Directive: Check each line of the material. Copy those containing "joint".

(Data from robot episodes)
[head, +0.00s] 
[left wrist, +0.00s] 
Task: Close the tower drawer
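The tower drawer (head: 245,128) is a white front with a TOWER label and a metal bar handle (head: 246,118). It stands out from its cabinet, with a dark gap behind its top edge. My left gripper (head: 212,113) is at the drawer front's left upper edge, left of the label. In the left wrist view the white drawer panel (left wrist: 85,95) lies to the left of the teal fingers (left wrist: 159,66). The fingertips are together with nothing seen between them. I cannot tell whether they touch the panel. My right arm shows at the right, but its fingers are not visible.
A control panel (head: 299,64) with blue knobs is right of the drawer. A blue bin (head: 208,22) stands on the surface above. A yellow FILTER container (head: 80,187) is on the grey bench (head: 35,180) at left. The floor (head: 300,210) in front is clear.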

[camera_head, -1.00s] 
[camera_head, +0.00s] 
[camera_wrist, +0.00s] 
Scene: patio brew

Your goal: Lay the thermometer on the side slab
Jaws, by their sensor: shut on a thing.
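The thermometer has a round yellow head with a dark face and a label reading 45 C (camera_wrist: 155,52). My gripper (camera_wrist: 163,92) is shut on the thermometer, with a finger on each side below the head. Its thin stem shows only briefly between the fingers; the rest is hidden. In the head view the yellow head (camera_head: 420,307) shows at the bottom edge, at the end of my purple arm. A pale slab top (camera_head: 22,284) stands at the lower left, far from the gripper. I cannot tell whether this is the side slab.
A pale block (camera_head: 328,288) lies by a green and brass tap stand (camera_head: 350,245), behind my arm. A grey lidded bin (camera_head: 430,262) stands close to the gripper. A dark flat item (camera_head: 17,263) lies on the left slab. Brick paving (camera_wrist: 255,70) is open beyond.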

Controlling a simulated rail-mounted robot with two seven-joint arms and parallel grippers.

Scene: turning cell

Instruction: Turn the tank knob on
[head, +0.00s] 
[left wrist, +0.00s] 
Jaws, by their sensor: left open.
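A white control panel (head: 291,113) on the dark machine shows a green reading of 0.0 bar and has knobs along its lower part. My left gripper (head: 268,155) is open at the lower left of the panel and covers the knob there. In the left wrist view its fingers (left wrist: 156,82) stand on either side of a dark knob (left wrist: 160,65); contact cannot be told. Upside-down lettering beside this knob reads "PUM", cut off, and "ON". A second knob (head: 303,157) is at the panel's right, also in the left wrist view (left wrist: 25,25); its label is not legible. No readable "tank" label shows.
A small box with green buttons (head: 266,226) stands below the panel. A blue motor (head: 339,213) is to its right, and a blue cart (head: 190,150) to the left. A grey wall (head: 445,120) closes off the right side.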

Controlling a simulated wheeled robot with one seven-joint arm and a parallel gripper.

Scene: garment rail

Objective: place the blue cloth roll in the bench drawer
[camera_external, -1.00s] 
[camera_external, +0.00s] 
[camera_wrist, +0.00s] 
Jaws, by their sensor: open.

Task answer:
Controlling a simulated rail-mounted robot with two seven-joint arms and parallel grippers.
Controlling a simulated wheeled robot with one seven-joint arm and a parallel gripper.

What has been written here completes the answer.